Conheci a Eunice em 2006 num almoço onde se juntaram muitas personalidades que me são muito queridas como os meus queridos amigos Nicolau Breyner e Rui Veloso. Nesse dia fez-se uma fotografia dos 3 juntos, pela graça de serem aniversariantes no mesmo dia. Mais tarde, tive a honra de partilhar o camarim com Eunice no Fórum Lisboa (antigo Cinema Roma) num espectáculo de solidariedade onde eu cantei e Eunice brilhantemente recitou poesia. Foram horas deliciosas de partilha em que nos conhecemos melhor. Confesso que me apeteceu mais ficar calada e ouvir, do que dizer fosse o que fosse. No meio da nossa conversa íamos deixando um traço no olho, acentuando as maçãs do rosto e dando côr aos lábios para que a boca se faça notar a quem nos vê mais ao longe na plateia. Saí dali a pairar sobre o privilégio daqueles momentos únicos em que a ouvi falar da neta com orgulho, dos filhos, do palco. Ainda nos falámos algumas vezes depois disto, pois acabei por ser cúmplice de uma solução para a aliviar dos males da coluna. Em cima da minha admiração pela actriz única que é, ficou a reinar o espanto pela simplicidade no trato, pela doçura com que fala, pela sobriedade e pelo respeito pelos mais novos.

Como nasce uma actriz tão completa que gere a voz, a palavra, a intenção, o gesto, o olhar, os silêncios e as emoções de forma tão sublime? É difícil encontrar tudo isto numa só pessoa. Mas Eunice nasceu para o teatro antes de nascer para a vida.

É curiosa a história que antecede o seu nascimento e que, no fundo, dita o seu destino.

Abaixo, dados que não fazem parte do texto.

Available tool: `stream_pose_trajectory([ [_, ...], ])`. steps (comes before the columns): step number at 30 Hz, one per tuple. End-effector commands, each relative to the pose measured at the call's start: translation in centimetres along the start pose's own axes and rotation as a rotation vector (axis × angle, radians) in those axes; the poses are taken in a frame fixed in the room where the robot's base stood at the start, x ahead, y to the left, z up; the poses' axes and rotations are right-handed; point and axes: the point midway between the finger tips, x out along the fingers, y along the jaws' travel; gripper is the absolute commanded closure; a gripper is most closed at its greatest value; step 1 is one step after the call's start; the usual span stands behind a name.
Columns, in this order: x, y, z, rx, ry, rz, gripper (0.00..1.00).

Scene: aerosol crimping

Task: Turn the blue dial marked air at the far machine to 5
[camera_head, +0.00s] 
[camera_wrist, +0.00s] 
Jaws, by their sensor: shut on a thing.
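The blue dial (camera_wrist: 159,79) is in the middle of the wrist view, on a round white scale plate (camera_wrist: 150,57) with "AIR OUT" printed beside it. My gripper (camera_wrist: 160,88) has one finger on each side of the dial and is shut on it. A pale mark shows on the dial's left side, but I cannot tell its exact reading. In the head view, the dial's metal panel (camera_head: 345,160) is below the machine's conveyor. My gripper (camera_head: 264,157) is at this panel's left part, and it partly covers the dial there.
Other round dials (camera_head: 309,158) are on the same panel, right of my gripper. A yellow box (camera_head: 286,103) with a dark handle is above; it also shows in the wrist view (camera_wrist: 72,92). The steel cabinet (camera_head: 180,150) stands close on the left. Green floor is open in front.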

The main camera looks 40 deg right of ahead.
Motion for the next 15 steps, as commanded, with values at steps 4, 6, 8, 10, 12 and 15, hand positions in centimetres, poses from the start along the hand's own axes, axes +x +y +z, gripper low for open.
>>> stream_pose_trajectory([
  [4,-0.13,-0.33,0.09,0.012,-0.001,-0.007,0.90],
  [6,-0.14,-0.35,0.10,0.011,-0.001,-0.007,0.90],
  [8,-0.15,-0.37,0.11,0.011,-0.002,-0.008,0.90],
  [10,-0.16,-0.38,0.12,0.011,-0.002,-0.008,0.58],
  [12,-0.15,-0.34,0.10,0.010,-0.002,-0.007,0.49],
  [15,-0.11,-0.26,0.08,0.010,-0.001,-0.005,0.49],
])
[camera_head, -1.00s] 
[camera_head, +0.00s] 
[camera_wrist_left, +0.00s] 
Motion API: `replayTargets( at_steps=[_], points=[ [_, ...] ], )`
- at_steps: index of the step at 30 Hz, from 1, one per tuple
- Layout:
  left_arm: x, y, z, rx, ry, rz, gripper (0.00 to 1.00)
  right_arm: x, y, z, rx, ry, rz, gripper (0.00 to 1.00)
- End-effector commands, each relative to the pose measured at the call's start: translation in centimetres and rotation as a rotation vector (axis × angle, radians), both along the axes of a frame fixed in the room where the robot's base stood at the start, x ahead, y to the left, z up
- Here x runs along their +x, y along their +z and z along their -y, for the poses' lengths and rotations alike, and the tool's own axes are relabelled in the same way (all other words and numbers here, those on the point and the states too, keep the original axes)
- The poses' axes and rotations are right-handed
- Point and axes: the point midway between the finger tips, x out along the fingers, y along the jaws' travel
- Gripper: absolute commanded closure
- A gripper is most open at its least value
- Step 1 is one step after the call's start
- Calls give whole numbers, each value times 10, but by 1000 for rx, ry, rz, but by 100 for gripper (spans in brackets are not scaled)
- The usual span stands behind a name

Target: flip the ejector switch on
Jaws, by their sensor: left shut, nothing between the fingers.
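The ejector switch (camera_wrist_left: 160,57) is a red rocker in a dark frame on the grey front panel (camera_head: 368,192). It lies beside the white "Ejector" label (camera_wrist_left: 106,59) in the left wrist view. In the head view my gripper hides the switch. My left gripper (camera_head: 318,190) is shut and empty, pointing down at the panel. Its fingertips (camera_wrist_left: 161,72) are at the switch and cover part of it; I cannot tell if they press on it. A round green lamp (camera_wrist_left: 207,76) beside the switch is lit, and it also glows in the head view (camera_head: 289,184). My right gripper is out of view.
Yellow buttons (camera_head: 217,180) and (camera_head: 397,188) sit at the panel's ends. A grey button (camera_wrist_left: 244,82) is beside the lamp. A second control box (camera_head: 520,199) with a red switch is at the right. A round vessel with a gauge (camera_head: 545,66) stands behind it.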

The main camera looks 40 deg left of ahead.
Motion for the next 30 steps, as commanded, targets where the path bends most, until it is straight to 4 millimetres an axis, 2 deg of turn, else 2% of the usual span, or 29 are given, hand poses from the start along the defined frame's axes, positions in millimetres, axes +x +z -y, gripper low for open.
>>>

Eunice descende de uma verdadeira dinastia de artistas. Pelo lado paterno, a família Cardinali Muñoz, em que os seus avós Angel Muñoz, espanhol, violinista da Orquestra Sinfónica de Madrid se apaixona por Albina Cardinali, italiana, artista de volteio a cavalo no circo familiar, e juntos constituem um circo ambulante, o Circo Cardinali. Pelo lado materno, os seus bisavós, António Augusto de Campos, filho primogénito do Conde de Pinhel, estudante cábula em Coimbra que perdia anos consecutivos agarrado à guitarra e a cantar fados, e que fugiu da maldição que o pai lhe destinara: a de se casar com uma viúva rica. Casou com Adelaide, tecedeira da Covilhã, por quem se apaixonou perdidamente numas férias. Foi, como se esperava, deserdado pelo pai. Depois de uma estadia no Brasil, e já com três filhos, um deles a avó (Augusta) de Eunice, constituem um grupo teatral em Lisboa. Os seus avós Francisco do Carmo e Augusta Campos Carmo, decidem formar o seu próprio grupo teatral familiar ambulante, a Troupe Carmo. Viajaram muito pela província, levando a palco peças importantes como “Mater Dolorosa”, de Júlio Dantas. A exaustão da itinerância fez com que se instalassem no Alentejo, na Amareleja, partindo sempre daí para as tournées que não duravam menos de um mês. Foi daí que um dia saiu a família em direcção a Alter do Chão para assistir ao Circo que se ali se exibia. E assim se conheceram Hernani Cardinali Muñoz e Júlia do Carmo (a Mimi) num amor intenso que trouxe ao mundo uma menina Eunice e dois meninos, Hernani e Francisco Fernando.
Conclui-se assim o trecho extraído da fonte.